The current plan is to place these spaces in an east side public parking
structure that contains 252 public spaces.
AR 189.
2. The
Staff Reports
The City and Developers
engaged in several years of community engagement, reaching thousands of
residents and interested persons with over one hundred activities including
more than ten large-scale public events designed to “elevate[] the voices and
ideas of low-income people.” AR 5684;
Hanelin Decl., ¶6, Ex. A (AR 34357), Ex. B (AR 15488-94).
The Project
required legislative and quasi-adjudicative approvals, for which the City held
three hearings before the Deputy Advisory Agency, Planning Commission, and City
Council, with hours of public testimony. AR 1211. After
the City Council approved many Project land use entitlements on December 1,
2021, [4]
the Developers asked the City to develop and execute a DDA for the project so
that they could score higher in the state’s next Notice of Funding Availability
round, which closed applications on July 1, 2022. Cf. SE, Ex. 2, pp.42–46 (Huynh Depo.) (In
some cases, state deadlines require presentation of the DDA and ground lease to
the City Council at the same time). Meetings
and communications commenced to develop the term sheet (which would summarize
the key terms that would inform the development of the DDA). Ex. 2, p. 42 (term
sheet starts DDA). On April 17, 2022,
LAHD’s Huynh executed the Project’s term sheet.
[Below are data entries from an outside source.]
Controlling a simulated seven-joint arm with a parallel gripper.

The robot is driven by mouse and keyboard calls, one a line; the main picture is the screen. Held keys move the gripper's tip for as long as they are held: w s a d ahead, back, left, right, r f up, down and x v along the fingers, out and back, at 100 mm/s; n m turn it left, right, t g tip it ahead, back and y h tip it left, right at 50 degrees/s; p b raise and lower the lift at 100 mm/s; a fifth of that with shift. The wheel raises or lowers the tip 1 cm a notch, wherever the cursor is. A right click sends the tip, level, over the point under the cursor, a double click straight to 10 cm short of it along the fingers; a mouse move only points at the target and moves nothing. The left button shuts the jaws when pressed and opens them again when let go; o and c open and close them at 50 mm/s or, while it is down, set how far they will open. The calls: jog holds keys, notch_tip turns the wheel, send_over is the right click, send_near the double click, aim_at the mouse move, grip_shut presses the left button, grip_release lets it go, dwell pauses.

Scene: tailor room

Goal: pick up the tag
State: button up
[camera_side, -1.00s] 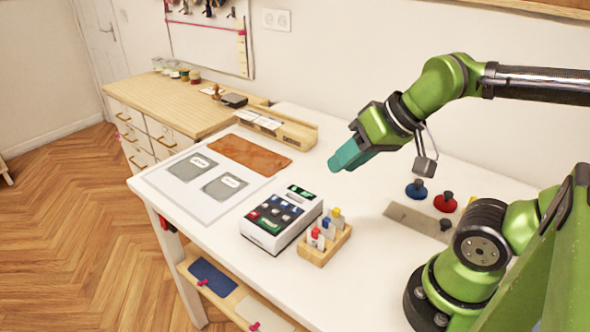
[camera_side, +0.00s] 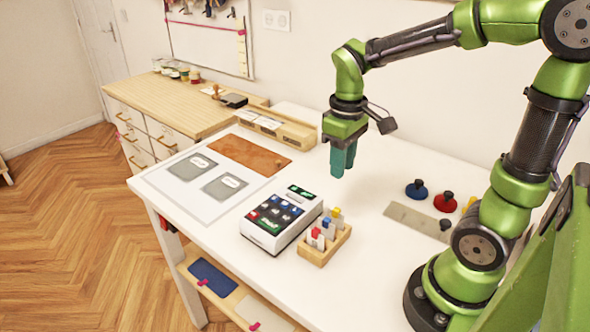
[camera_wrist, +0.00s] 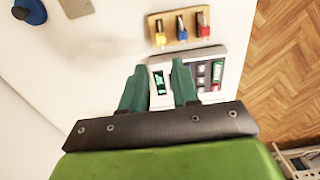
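My gripper (camera_side: 343,168) points straight down above the white table, behind the device and the wooden rack. In the wrist view my gripper (camera_wrist: 158,68) shows two teal fingers apart with nothing between them. I cannot tell for certain which thing is the tag. Two grey pieces with small white labels, a rear one (camera_side: 188,173) and a front one (camera_side: 217,190), lie on a white sheet at the table's left. The wooden rack (camera_side: 313,256) holds small upright pieces with red, blue and yellow tops; it also shows in the wrist view (camera_wrist: 187,38).
A white keypad device (camera_side: 268,238) stands beside the rack. A brown cloth (camera_side: 245,155) and a wooden tray (camera_side: 285,132) lie behind. Blue (camera_side: 416,191) and red (camera_side: 445,204) knobbed discs and a flat beige strip (camera_side: 405,215) lie to the right. The table below my gripper is bare.

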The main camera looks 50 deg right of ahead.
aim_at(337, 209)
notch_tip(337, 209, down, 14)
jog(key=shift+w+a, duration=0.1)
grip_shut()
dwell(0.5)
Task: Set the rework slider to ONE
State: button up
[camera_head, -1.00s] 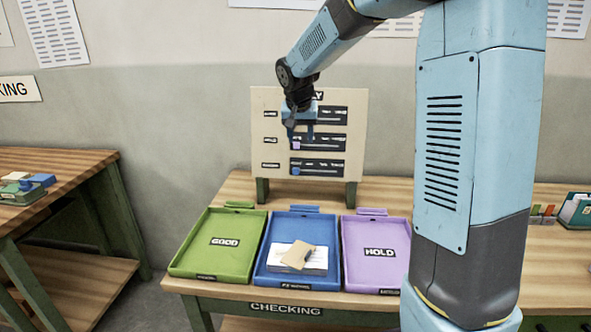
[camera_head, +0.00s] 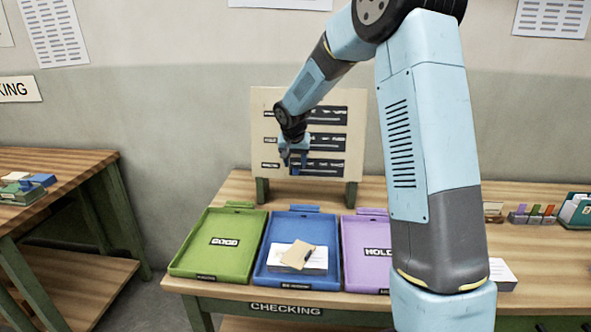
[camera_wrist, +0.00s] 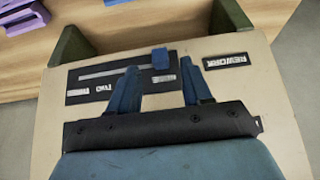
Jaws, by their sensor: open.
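The tally board (camera_head: 355,130) stands on the table with three slider rows. Its bottom row is the rework slider (camera_head: 325,167), whose REWORK label (camera_wrist: 229,61) appears upside down in the wrist view. The blue rework knob (camera_wrist: 160,57) is at the right end of its track in that view, the left end in the head view.
Below the board lie a green GOOD tray (camera_head: 190,262), a blue tray (camera_head: 266,270) with papers and a tan card, and a purple HOLD tray (camera_head: 355,275). My arm covers part of the table's right side. The board's legs (camera_wrist: 70,45) flank the slider.

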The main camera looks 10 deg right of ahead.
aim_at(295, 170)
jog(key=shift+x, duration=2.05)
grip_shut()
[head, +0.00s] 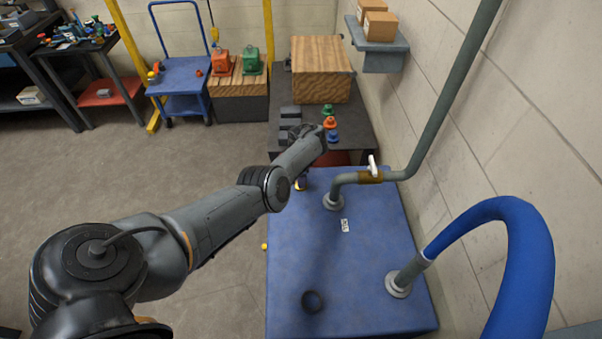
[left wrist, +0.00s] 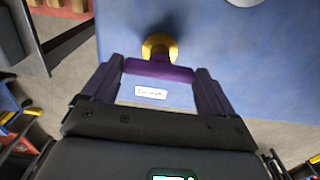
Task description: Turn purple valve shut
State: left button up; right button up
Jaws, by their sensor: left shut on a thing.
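The purple valve handle (left wrist: 160,70) sits on a short yellow stem (left wrist: 160,45) that comes out of the side of a blue tank (head: 290,240). My left gripper (left wrist: 157,88) is shut on the purple handle, with one dark finger at each end of it. In the head view my left arm reaches over to the tank's far left edge and hides most of the gripper and the handle. A bit of the yellow stem (head: 300,185) shows just below the arm. My right gripper is in neither view.
A grey pipe with a white-handled brass valve (head: 370,176) rises from the tank top, and a thick blue hose (head: 520,235) curves at the right. A dark bench with small coloured valves (head: 330,123) stands behind.

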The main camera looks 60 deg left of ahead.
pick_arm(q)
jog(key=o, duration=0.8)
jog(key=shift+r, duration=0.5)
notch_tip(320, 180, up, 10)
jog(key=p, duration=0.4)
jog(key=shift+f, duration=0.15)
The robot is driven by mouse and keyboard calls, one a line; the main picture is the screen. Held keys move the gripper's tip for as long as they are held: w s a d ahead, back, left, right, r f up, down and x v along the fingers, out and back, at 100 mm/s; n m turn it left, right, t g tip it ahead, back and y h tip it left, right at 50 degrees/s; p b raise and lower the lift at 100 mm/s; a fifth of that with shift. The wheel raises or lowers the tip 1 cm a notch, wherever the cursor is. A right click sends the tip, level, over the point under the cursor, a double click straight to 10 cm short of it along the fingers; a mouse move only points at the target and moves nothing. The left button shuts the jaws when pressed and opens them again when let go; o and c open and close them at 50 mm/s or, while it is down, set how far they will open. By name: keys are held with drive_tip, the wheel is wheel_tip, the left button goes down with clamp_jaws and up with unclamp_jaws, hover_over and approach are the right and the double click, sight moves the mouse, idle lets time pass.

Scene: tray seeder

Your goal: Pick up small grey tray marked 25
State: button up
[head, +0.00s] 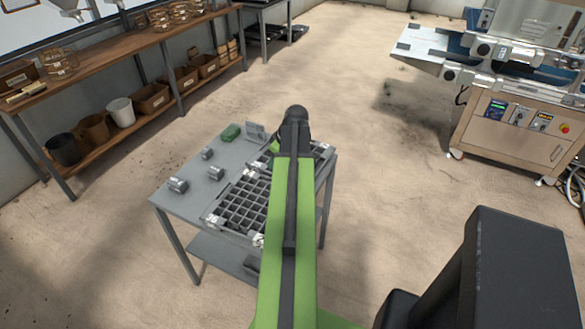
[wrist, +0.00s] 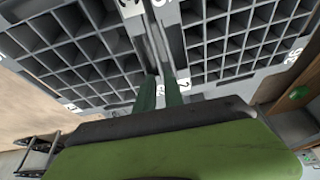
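Two grey compartment trays lie side by side on the grey table. In the head view, the left tray (head: 242,204) has a white mark that looks like 36; the right tray (head: 322,152) is largely hidden by my arm. In the wrist view, the tray on the right (wrist: 240,35) bears a mark like 36. The tray on the left (wrist: 75,55) has a small white mark too blurred to read as 25. My gripper (wrist: 160,92) points at their adjoining rims. Its dark green fingers show a narrow gap with grey rim behind; whether they touch it is unclear. In the head view my arm hides it.
A wooden shelf (head: 150,45) with bins stands at the left, a machine (head: 510,120) at the right.

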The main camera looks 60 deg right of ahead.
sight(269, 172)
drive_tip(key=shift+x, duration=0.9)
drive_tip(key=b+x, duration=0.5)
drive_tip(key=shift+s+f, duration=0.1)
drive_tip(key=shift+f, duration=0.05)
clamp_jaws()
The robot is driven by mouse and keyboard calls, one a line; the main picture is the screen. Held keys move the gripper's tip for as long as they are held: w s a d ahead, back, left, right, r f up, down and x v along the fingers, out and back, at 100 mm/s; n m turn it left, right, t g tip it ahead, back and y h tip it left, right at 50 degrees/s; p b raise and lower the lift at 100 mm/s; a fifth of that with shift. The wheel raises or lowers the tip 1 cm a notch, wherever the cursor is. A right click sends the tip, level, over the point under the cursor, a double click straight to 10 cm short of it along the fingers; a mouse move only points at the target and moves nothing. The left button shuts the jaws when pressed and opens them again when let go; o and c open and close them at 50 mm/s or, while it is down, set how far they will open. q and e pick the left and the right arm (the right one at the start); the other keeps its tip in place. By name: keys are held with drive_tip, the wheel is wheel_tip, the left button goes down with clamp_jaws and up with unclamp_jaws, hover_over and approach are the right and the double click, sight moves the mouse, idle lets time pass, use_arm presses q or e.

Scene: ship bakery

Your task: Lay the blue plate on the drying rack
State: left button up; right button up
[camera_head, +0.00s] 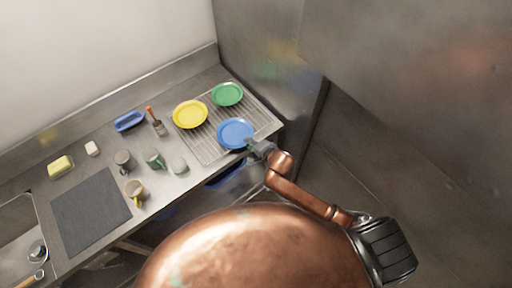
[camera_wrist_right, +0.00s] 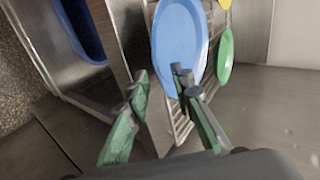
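The blue plate (camera_head: 235,133) lies face up at the front right part of the wire drying rack (camera_head: 199,151), and I see no clear gap under it. It also shows in the right wrist view (camera_wrist_right: 180,38). My right gripper (camera_head: 254,146) is at the plate's right front edge. In the right wrist view its two fingers (camera_wrist_right: 160,82) stand apart with nothing between them. One fingertip overlaps the plate's near rim; I cannot tell if it touches. My left gripper is not in view.
A yellow plate (camera_head: 190,114) and a green plate (camera_head: 227,94) lie at the rack's back. Left stand mugs (camera_head: 154,159), a brush (camera_head: 157,124), a blue dish (camera_head: 129,121), a yellow sponge (camera_head: 60,166) and a dark mat (camera_head: 91,211). A steel wall rises behind the rack.

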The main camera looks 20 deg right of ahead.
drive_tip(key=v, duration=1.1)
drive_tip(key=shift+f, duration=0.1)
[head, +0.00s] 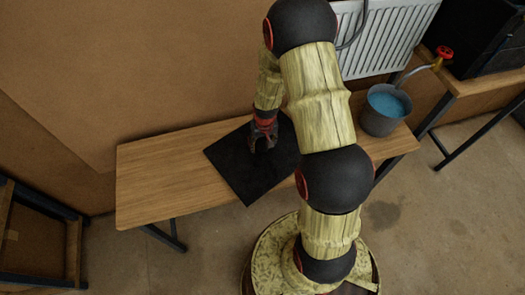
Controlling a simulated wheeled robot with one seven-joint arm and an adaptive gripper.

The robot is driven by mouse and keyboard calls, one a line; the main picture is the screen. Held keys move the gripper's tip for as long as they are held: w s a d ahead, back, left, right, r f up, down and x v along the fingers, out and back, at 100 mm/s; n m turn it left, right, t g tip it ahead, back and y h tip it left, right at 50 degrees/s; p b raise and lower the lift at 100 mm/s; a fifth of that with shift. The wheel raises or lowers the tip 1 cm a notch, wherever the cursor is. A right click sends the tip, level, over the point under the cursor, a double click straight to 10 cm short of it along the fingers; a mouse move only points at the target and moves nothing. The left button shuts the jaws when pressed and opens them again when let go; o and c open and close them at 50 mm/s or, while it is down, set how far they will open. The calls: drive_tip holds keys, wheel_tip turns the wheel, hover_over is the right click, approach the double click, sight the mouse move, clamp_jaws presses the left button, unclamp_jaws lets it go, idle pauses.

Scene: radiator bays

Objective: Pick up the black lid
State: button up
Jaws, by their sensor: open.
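A flat black square sheet (246,178) lies on the wooden bench, turned at an angle, with one corner reaching past the bench's front edge. I make out no separate black lid on it; a lid on so dark a surface, or under my gripper, would be hard to see. My gripper (263,146) is open, over the rear part of the black sheet, with its fingers pointing down. I cannot tell how high it is above the sheet. My arm hides the sheet's right side.
A grey bucket (381,119) with blue contents stands at the bench's right end, below a white radiator (378,35) and a red-handled valve (444,53). The left part of the wooden bench (165,180) is bare. A second table (470,86) is at the right.

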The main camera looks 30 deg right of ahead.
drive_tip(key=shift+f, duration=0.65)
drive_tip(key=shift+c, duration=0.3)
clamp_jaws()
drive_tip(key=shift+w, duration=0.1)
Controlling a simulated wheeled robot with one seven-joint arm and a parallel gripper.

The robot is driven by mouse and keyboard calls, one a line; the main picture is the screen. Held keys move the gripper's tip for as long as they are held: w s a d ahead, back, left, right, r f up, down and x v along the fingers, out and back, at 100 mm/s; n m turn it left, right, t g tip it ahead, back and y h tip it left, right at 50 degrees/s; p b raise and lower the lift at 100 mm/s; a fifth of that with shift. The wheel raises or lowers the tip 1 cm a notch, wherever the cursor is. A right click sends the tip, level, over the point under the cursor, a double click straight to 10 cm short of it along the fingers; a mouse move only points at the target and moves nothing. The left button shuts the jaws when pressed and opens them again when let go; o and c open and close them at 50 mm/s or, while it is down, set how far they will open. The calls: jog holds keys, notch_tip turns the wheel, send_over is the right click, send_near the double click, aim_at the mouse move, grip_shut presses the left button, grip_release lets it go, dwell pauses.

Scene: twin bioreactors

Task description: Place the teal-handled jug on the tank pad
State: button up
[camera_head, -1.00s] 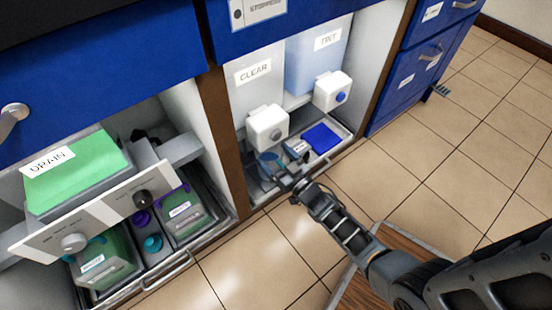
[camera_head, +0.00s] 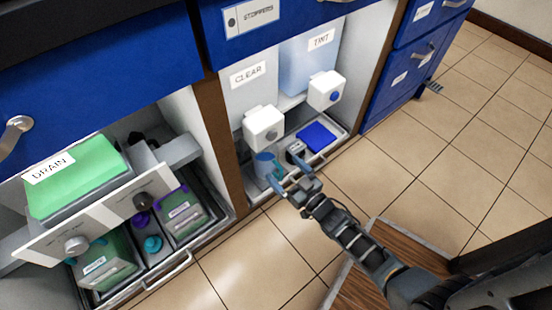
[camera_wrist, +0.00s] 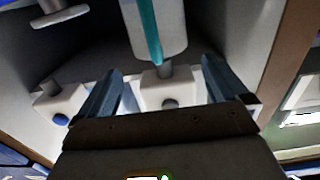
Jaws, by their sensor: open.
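A small grey-blue jug (camera_head: 263,163) with a teal handle (camera_head: 277,170) stands upright in the tray of the middle bay, below the CLEAR tank's dispenser. My gripper (camera_head: 287,176) is open and empty, just in front of the jug on its handle side. In the wrist view, the jug (camera_wrist: 168,30) and its teal handle (camera_wrist: 145,28) lie ahead of my spread fingers (camera_wrist: 160,82); I see no finger closed on the handle. A flat blue pad (camera_head: 318,137) lies in the tray under the TINT tank. I cannot tell whether it is the tank pad.
White dispensers with knobs (camera_head: 264,128) (camera_head: 326,91) hang above the tray. A small dark labelled object (camera_head: 296,151) sits between jug and blue pad. The left bay holds a green DRAIN tank (camera_head: 75,178) and a pulled-out tray with several containers.

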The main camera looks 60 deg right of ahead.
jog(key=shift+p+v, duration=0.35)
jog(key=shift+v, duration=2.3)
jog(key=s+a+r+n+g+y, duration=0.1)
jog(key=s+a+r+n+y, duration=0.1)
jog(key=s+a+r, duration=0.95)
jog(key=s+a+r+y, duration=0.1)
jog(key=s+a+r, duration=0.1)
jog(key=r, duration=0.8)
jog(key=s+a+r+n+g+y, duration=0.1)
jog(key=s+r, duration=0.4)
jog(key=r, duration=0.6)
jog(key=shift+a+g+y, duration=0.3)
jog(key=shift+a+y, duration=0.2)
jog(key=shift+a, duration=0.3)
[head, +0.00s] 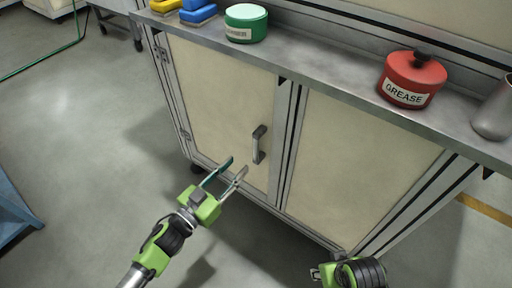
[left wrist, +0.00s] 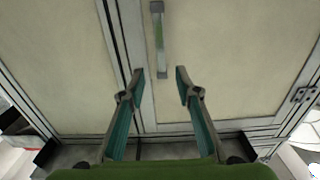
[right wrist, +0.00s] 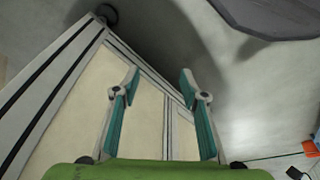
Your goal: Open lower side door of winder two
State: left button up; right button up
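The lower side door (head: 222,110) of the winder is a cream panel in a grey metal frame and looks closed. Its grey upright bar handle (head: 259,144) sits near the door's right edge, with hinges on the left edge. My left gripper (head: 236,168) is open and empty, just left of and below the handle. In the left wrist view the handle (left wrist: 158,40) stands ahead, beyond the gap between the open fingers (left wrist: 160,75). My right gripper is mostly out of the head view at the bottom; in the right wrist view its fingers (right wrist: 158,78) are apart and empty.
A second cream panel (head: 355,165) is right of the door. The ledge (head: 310,70) above holds a green tin (head: 246,24), a red grease can (head: 412,80), a metal cup (head: 494,110) and blue and yellow items (head: 198,12). The floor left of the door is clear.

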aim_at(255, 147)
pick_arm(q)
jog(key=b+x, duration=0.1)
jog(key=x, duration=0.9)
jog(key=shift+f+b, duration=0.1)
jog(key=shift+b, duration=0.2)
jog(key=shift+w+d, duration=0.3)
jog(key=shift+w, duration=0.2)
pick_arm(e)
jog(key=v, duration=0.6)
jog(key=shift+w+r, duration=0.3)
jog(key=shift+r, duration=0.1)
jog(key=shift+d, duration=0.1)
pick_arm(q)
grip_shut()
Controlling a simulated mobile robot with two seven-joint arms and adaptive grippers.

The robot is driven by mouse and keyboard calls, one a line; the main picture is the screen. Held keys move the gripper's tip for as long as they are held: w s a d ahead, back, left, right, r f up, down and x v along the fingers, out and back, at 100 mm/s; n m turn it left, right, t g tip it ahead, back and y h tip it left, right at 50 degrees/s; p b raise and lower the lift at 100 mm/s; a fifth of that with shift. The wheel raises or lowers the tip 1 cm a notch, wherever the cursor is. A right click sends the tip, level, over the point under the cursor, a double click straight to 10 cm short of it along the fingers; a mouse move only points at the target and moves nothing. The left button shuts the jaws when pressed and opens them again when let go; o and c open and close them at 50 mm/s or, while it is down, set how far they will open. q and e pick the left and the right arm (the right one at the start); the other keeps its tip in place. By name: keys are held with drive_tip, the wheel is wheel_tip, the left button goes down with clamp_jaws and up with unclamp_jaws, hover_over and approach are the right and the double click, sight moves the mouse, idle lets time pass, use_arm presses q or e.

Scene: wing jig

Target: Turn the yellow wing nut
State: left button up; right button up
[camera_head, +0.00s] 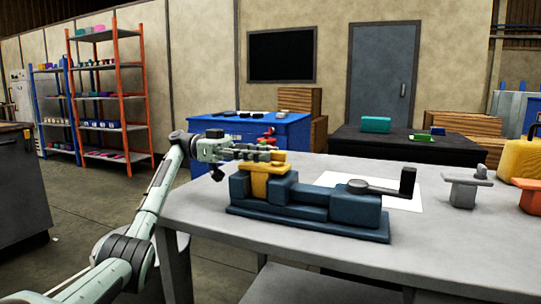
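A dark blue jig (311,213) stands on the grey table. The yellow wing nut (267,168) sits on top of the jig's left end, with yellow parts below it. My left arm comes in from the left. My left gripper (277,156) points right, its grey fingers just above and behind the yellow wing nut. The fingers overlap the nut's upper edge in this view, so I cannot tell if they touch it. Seen from the side, the finger gap is not clear. My right gripper is not in view.
The jig's right end carries a flat dark lever with an upright black handle (407,182). A white sheet (402,191) lies behind it. A grey clamp-like piece (464,189) and a yellow case (522,160) stand at the table's right. The table's front left (195,208) is clear.

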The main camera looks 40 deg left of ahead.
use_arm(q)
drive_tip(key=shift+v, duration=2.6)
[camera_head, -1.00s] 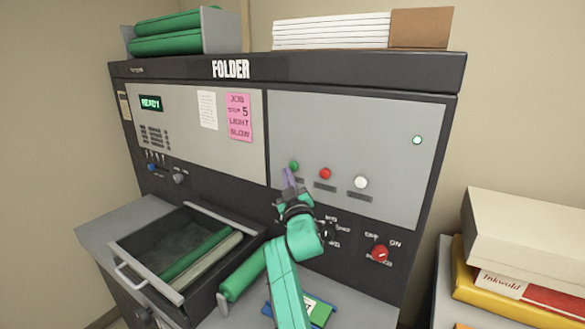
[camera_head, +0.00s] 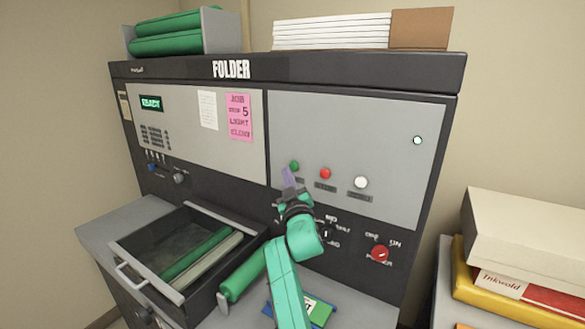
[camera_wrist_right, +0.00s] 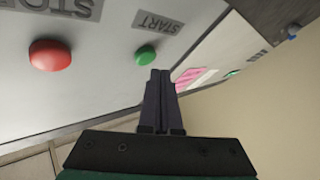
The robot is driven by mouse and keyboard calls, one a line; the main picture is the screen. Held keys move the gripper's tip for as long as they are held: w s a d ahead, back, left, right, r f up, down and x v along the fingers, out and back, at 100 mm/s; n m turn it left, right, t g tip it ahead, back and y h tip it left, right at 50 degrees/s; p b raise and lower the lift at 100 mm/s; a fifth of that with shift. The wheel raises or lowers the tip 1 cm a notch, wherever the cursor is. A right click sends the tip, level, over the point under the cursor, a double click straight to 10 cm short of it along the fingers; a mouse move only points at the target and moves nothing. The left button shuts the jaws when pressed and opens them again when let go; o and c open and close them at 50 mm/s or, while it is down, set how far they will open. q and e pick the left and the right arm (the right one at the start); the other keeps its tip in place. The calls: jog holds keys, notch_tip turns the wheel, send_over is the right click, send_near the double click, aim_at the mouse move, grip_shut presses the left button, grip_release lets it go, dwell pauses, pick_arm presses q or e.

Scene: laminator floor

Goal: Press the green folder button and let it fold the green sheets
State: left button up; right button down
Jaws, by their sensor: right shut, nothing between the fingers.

AR 615-24; SE Ex. 2, pp. 33-42 (Huynh Depo.) (LAHD must receive City
Council approval to execute a term sheet).
LAHD commissioned its
financial consultant, Keyser Marston Associates, Inc. (“KM”), to run the
numbers for determining the less than Fair Market Value price Developers would
pay. On March 3, 2022, Julie Romey
(“Romey”) of KM discussed with LAHD employees the challenges she was having to
justify the Fair Reuse Value of the $1 per year lease. SE Ex. 3. Under some scenarios Romey laid out, the Developers
would be required to pay significant rental payments. Id.
On April 27, 2022, LAHD
submitted its report seeking City Council authorization (1) for LADOT to
effectuate a non-monetary transfer of the parking lot from LADOT to LAHD and
(2) for LAHD to negotiate and execute a DDA for the Project. AR 610-771. The draft DDA (AR 654-71) at page 1 stated that
“[t]he Developers will lease the Site for a Ninety Nine (99) year term and will
pay rent to the City for a below Fair Market Value (“FMV”) ground lease rent
based on a Reuse Value Appraisal to be conducted prior to the execution of the
Ground Lease.” AR 659. The DDA stated
that Developers would pay $1 per year for the initial 55-year term of the
ground lease. AR 659.[5]
On May 19, 2022, KM
delivered a Reuse Value Report authored by Romey “in accordance with Los
Angeles Administrative Code section 7.27.3.” AR 8. KM relied upon a December 22, 2020 appraisal
by Gold Coast Appraisals,
Inc. (“Gold Coast”) appraising the property’s Fair Market Value at $3,349,000 (whole site). AR 10. After imposition of the City’s Conditions to
develop the affordable housing and commercial uses, KM stated that the costs
associated with the City Conditions reduced the Fair Market Value of the Project
site to less than the City’s proposed $1 per year lease payment. AR 20. Neither the appraisal nor the Reuse
Value Report by KM was distributed to the City Council or made available for
public review. SE Ex. 2, pp. 47-52 (Huynh
Depo.) (Reuse Report is “internal” and never disclosed).[6]
The next day, May 20,
2022, the CAO reported to Mayor Garcetti, concurring with LAHD. AR 772-74.
3. The Objections
The City Clerk scheduled
the Project item for the May 26, 2022 meeting of the Homelessness and Poverty (“HP”)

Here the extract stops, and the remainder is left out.